Directive:
Could you transcribe the material below exactly, without leaving out a single line?

-------- Material --------

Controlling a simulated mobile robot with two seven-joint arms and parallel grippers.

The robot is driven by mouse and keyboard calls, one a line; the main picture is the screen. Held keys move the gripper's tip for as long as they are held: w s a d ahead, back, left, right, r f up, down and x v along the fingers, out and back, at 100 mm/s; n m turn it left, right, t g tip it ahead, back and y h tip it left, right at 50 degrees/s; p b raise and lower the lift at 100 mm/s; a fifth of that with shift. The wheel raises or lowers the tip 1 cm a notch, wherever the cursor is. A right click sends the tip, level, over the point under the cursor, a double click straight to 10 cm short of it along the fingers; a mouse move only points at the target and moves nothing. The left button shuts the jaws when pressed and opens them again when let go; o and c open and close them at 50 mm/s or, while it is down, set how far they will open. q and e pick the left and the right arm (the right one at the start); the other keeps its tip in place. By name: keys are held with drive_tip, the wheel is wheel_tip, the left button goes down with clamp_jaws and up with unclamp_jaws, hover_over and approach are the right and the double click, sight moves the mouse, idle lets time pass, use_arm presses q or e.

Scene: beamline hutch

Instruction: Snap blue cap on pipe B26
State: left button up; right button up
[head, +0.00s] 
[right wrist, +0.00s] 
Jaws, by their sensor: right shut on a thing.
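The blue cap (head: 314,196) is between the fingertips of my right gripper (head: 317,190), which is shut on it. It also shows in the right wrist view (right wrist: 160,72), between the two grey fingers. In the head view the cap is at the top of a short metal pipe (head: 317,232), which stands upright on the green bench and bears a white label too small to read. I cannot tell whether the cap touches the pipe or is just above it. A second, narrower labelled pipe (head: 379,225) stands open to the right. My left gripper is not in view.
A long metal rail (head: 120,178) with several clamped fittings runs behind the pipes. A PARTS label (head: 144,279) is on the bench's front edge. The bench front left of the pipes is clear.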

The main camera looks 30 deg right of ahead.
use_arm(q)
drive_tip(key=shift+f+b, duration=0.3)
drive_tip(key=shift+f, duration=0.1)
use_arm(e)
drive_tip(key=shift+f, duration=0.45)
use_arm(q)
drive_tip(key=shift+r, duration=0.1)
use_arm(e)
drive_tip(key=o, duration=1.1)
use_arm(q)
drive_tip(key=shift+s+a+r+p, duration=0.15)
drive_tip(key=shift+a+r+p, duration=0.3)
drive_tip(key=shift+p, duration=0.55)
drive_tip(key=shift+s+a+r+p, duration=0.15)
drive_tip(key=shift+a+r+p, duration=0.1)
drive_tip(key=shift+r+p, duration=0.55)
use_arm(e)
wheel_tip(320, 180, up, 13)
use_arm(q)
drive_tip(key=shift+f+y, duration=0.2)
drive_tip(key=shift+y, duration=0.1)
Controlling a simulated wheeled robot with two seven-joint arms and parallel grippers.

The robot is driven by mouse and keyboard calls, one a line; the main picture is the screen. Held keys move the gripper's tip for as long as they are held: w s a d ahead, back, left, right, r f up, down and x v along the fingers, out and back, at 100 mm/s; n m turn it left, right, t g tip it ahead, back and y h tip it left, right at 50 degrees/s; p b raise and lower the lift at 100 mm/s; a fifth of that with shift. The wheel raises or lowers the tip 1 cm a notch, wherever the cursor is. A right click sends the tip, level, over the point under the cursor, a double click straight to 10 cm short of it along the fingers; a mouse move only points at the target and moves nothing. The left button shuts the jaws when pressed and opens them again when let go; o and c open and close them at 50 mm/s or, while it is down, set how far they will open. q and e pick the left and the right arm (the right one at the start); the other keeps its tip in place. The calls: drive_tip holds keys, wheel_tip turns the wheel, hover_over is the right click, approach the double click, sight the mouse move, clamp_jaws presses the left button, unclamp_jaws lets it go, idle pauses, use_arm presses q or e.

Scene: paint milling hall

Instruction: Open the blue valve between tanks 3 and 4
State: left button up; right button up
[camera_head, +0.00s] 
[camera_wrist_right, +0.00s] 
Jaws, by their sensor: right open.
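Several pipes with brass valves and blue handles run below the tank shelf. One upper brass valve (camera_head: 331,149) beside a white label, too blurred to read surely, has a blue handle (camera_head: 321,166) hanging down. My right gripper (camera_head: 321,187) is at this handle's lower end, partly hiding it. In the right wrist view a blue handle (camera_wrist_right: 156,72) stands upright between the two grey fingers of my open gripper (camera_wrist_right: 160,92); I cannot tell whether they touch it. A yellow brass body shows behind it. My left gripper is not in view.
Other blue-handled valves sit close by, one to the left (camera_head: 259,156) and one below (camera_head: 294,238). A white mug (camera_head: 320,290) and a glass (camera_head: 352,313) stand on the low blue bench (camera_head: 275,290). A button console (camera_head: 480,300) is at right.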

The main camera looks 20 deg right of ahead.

--------

Solved problem:
Controlling a simulated mobile robot with two seven-joint arms and parallel grippers.

The robot is driven by mouse and keyboard calls, one a line; the main picture is the screen. Held keys move the gripper's tip for as long as they are held: w s a d ahead, back, left, right, r f up, down and x v along the fingers, out and back, at 100 mm/s; n m turn it left, right, t g tip it ahead, back and y h tip it left, right at 50 degrees/s; p b raise and lower the lift at 100 mm/s; a fifth of that with shift. The wheel raises or lowers the tip 1 cm a notch, wherever the cursor is. A right click sends the tip, level, over the point under the cursor, a double click straight to 10 cm short of it along the fingers; a mouse move only points at the target and moves nothing. The left button shuts the jaws when pressed and opens them again when let go; o and c open and close them at 50 mm/s or, while it is down, set how far they will open. q and e pick the left and the right arm (the right one at the start); the other keeps its tip in place. By name: keys are held with drive_tip, the wheel is wheel_tip, the left button goes down with clamp_jaws and up with unclamp_jaws, hover_over and approach are the right and the double click, sight moves the mouse, idle lets time pass, use_arm presses q or e.

Scene: beamline hutch

Instruction: Snap blue cap on pipe B26
State: left button up; right button up
[head, +0.00s] 
[right wrist, +0.00s] 
Jaws, by their sensor: right shut on a thing.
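The blue cap (head: 314,196) is between the fingertips of my right gripper (head: 317,190), which is shut on it. It also shows in the right wrist view (right wrist: 160,72), between the two grey fingers. In the head view the cap is at the top of a short metal pipe (head: 317,232), which stands upright on the green bench and bears a white label too small to read. I cannot tell whether the cap touches the pipe or is just above it. A second, narrower labelled pipe (head: 379,225) stands open to the right. My left gripper is not in view.
A long metal rail (head: 120,178) with several clamped fittings runs behind the pipes. A PARTS label (head: 144,279) is on the bench's front edge. The bench front left of the pipes is clear.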

The main camera looks 30 deg right of ahead.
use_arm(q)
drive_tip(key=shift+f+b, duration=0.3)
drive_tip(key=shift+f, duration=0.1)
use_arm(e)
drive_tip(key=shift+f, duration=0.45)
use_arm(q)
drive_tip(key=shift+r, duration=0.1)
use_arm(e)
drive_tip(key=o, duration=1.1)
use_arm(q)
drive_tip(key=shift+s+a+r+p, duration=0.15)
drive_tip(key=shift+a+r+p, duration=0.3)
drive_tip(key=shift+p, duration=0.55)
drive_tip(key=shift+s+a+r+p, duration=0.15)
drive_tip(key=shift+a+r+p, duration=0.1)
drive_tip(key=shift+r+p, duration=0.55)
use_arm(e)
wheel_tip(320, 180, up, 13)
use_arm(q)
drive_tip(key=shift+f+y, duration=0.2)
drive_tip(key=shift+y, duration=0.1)
Controlling a simulated wheeled robot with two seven-joint arms and parallel grippers.

The robot is driven by mouse and keyboard calls, one a line; the main picture is the screen. Held keys move the gripper's tip for as long as they are held: w s a d ahead, back, left, right, r f up, down and x v along the fingers, out and back, at 100 mm/s; n m turn it left, right, t g tip it ahead, back and y h tip it left, right at 50 degrees/s; p b raise and lower the lift at 100 mm/s; a fifth of that with shift. The wheel raises or lowers the tip 1 cm a notch, wherever the cursor is. A right click sends the tip, level, over the point under the cursor, a double click straight to 10 cm short of it along the fingers; a mouse move only points at the target and moves nothing. The left button shuts the jaws when pressed and opens them again when let go; o and c open and close them at 50 mm/s or, while it is down, set how far they will open. q and e pick the left and the right arm (the right one at the start); the other keeps its tip in place. The calls: drive_tip holds keys, wheel_tip turns the wheel, hover_over is the right click, approach the double click, sight the mouse move, clamp_jaws presses the left button, unclamp_jaws lets it go, idle pauses, use_arm presses q or e.

Scene: paint milling hall

Instruction: Open the blue valve between tanks 3 and 4
State: left button up; right button up
[camera_head, +0.00s] 
[camera_wrist_right, +0.00s] 
Jaws, by their sensor: right open.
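Several pipes with brass valves and blue handles run below the tank shelf. One upper brass valve (camera_head: 331,149) beside a white label, too blurred to read surely, has a blue handle (camera_head: 321,166) hanging down. My right gripper (camera_head: 321,187) is at this handle's lower end, partly hiding it. In the right wrist view a blue handle (camera_wrist_right: 156,72) stands upright between the two grey fingers of my open gripper (camera_wrist_right: 160,92); I cannot tell whether they touch it. A yellow brass body shows behind it. My left gripper is not in view.
Other blue-handled valves sit close by, one to the left (camera_head: 259,156) and one below (camera_head: 294,238). A white mug (camera_head: 320,290) and a glass (camera_head: 352,313) stand on the low blue bench (camera_head: 275,290). A button console (camera_head: 480,300) is at right.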

The main camera looks 20 deg right of ahead.

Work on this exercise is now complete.